Requirement –
Transcribe the whole listing below without changing a word, but leave out every image.

BEGIN Extracted records

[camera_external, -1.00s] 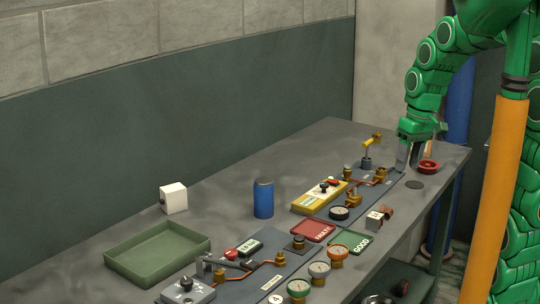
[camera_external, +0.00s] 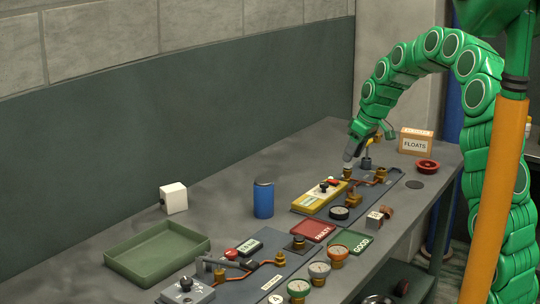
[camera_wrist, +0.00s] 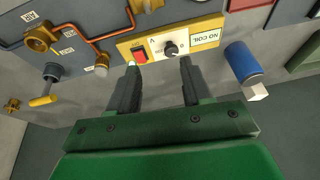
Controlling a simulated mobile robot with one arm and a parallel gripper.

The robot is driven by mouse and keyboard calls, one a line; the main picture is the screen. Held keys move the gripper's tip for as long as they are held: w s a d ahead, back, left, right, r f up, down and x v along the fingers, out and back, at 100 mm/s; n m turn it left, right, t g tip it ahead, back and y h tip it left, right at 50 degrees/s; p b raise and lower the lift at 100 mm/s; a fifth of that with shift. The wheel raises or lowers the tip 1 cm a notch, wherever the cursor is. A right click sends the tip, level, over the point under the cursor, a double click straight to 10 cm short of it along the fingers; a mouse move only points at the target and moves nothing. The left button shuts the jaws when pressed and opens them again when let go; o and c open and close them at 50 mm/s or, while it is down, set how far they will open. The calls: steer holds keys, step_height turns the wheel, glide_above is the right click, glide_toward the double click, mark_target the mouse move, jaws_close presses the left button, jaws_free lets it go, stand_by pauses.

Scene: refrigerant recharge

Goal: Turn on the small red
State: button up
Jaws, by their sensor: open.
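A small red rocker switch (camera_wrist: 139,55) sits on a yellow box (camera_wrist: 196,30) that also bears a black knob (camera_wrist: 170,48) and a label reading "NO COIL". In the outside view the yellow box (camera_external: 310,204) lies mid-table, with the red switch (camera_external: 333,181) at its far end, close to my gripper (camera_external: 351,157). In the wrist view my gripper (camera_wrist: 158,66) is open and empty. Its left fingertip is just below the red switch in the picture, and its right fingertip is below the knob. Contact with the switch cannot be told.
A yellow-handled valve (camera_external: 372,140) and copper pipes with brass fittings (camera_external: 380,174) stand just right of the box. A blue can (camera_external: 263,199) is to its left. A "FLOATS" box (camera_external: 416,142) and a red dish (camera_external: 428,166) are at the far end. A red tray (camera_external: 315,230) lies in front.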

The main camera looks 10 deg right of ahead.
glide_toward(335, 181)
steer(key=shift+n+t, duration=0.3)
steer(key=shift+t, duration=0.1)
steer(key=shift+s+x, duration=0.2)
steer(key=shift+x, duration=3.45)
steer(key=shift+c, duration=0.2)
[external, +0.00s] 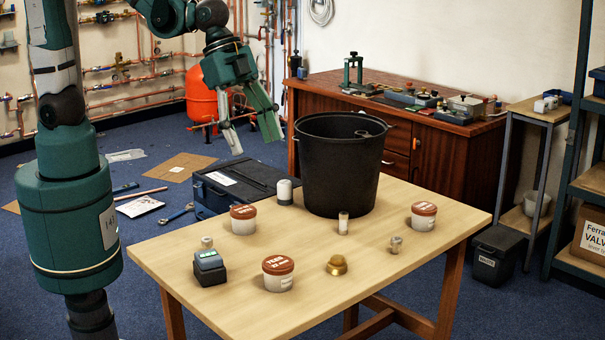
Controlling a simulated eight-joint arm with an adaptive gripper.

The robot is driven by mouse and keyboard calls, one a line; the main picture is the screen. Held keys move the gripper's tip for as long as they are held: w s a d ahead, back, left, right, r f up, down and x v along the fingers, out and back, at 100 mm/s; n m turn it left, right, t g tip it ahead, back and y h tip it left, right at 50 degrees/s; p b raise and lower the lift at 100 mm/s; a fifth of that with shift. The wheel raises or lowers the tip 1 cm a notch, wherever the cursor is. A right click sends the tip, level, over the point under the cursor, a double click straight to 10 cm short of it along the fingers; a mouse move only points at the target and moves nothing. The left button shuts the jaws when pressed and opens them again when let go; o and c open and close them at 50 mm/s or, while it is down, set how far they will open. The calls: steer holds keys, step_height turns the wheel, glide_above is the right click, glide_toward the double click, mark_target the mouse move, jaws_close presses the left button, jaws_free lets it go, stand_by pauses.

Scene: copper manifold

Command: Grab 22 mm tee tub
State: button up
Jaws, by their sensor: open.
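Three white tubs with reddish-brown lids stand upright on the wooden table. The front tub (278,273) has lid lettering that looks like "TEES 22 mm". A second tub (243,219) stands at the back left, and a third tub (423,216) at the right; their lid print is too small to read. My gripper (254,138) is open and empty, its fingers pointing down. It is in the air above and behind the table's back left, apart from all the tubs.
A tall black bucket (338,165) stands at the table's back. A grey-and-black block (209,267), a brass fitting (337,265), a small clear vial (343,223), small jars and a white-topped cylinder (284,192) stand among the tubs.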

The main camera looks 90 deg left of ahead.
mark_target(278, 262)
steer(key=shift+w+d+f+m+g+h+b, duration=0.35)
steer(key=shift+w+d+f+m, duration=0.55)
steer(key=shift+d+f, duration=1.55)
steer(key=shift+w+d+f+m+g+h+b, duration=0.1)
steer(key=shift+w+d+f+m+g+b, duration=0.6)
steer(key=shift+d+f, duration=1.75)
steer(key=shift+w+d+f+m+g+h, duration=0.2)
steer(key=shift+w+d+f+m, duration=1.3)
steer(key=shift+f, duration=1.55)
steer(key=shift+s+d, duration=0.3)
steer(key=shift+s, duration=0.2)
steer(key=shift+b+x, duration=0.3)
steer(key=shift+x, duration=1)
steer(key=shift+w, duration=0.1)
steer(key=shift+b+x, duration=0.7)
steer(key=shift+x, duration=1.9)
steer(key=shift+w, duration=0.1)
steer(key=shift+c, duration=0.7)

END Extracted records

Task response –
[camera_external, -1.00s] 
[camera_external, +0.00s] 
[camera_wrist, +0.00s] 
Controlling a simulated mobile robot with one arm and a parallel gripper.

The robot is driven by mouse and keyboard calls, one a line; the main picture is the screen. Held keys move the gripper's tip for as long as they are held: w s a d ahead, back, left, right, r f up, down and x v along the fingers, out and back, at 100 mm/s; n m turn it left, right, t g tip it ahead, back and y h tip it left, right at 50 degrees/s; p b raise and lower the lift at 100 mm/s; a fifth of that with shift. The wheel raises or lowers the tip 1 cm a notch, wherever the cursor is. A right click sends the tip, level, over the point under the cursor, a double click straight to 10 cm short of it along the fingers; a mouse move only points at the target and moves nothing. The left button shuts the jaws when pressed and opens them again when let go; o and c open and close them at 50 mm/s or, while it is down, set how far they will open. The calls: steer holds keys, step_height turns the wheel, glide_above is the right click, glide_toward the double click, mark_target the mouse move, jaws_close presses the left button, jaws_free lets it go, stand_by pauses.

Scene: refrigerant recharge

Goal: Turn on the small red
State: button up
Jaws, by their sensor: open.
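A small red rocker switch (camera_wrist: 139,55) sits on a yellow box (camera_wrist: 196,30) that also bears a black knob (camera_wrist: 170,48) and a label reading "NO COIL". In the outside view the yellow box (camera_external: 310,204) lies mid-table, with the red switch (camera_external: 333,181) at its far end, close to my gripper (camera_external: 351,157). In the wrist view my gripper (camera_wrist: 158,66) is open and empty. Its left fingertip is just below the red switch in the picture, and its right fingertip is below the knob. Contact with the switch cannot be told.
A yellow-handled valve (camera_external: 372,140) and copper pipes with brass fittings (camera_external: 380,174) stand just right of the box. A blue can (camera_external: 263,199) is to its left. A "FLOATS" box (camera_external: 416,142) and a red dish (camera_external: 428,166) are at the far end. A red tray (camera_external: 315,230) lies in front.

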The main camera looks 10 deg right of ahead.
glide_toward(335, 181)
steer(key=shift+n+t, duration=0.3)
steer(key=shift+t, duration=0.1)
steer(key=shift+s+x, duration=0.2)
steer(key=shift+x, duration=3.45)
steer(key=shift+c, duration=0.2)
[external, +0.00s] 
Controlling a simulated eight-joint arm with an adaptive gripper.

The robot is driven by mouse and keyboard calls, one a line; the main picture is the screen. Held keys move the gripper's tip for as long as they are held: w s a d ahead, back, left, right, r f up, down and x v along the fingers, out and back, at 100 mm/s; n m turn it left, right, t g tip it ahead, back and y h tip it left, right at 50 degrees/s; p b raise and lower the lift at 100 mm/s; a fifth of that with shift. The wheel raises or lowers the tip 1 cm a notch, wherever the cursor is. A right click sends the tip, level, over the point under the cursor, a double click straight to 10 cm short of it along the fingers; a mouse move only points at the target and moves nothing. The left button shuts the jaws when pressed and opens them again when let go; o and c open and close them at 50 mm/s or, while it is down, set how far they will open. The calls: steer holds keys, step_height turns the wheel, glide_above is the right click, glide_toward the double click, mark_target the mouse move, jaws_close presses the left button, jaws_free lets it go, stand_by pauses.

Scene: copper manifold

Command: Grab 22 mm tee tub
State: button up
Jaws, by their sensor: open.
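Three white tubs with reddish-brown lids stand upright on the wooden table. The front tub (278,273) has lid lettering that looks like "TEES 22 mm". A second tub (243,219) stands at the back left, and a third tub (423,216) at the right; their lid print is too small to read. My gripper (254,138) is open and empty, its fingers pointing down. It is in the air above and behind the table's back left, apart from all the tubs.
A tall black bucket (338,165) stands at the table's back. A grey-and-black block (209,267), a brass fitting (337,265), a small clear vial (343,223), small jars and a white-topped cylinder (284,192) stand among the tubs.

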The main camera looks 90 deg left of ahead.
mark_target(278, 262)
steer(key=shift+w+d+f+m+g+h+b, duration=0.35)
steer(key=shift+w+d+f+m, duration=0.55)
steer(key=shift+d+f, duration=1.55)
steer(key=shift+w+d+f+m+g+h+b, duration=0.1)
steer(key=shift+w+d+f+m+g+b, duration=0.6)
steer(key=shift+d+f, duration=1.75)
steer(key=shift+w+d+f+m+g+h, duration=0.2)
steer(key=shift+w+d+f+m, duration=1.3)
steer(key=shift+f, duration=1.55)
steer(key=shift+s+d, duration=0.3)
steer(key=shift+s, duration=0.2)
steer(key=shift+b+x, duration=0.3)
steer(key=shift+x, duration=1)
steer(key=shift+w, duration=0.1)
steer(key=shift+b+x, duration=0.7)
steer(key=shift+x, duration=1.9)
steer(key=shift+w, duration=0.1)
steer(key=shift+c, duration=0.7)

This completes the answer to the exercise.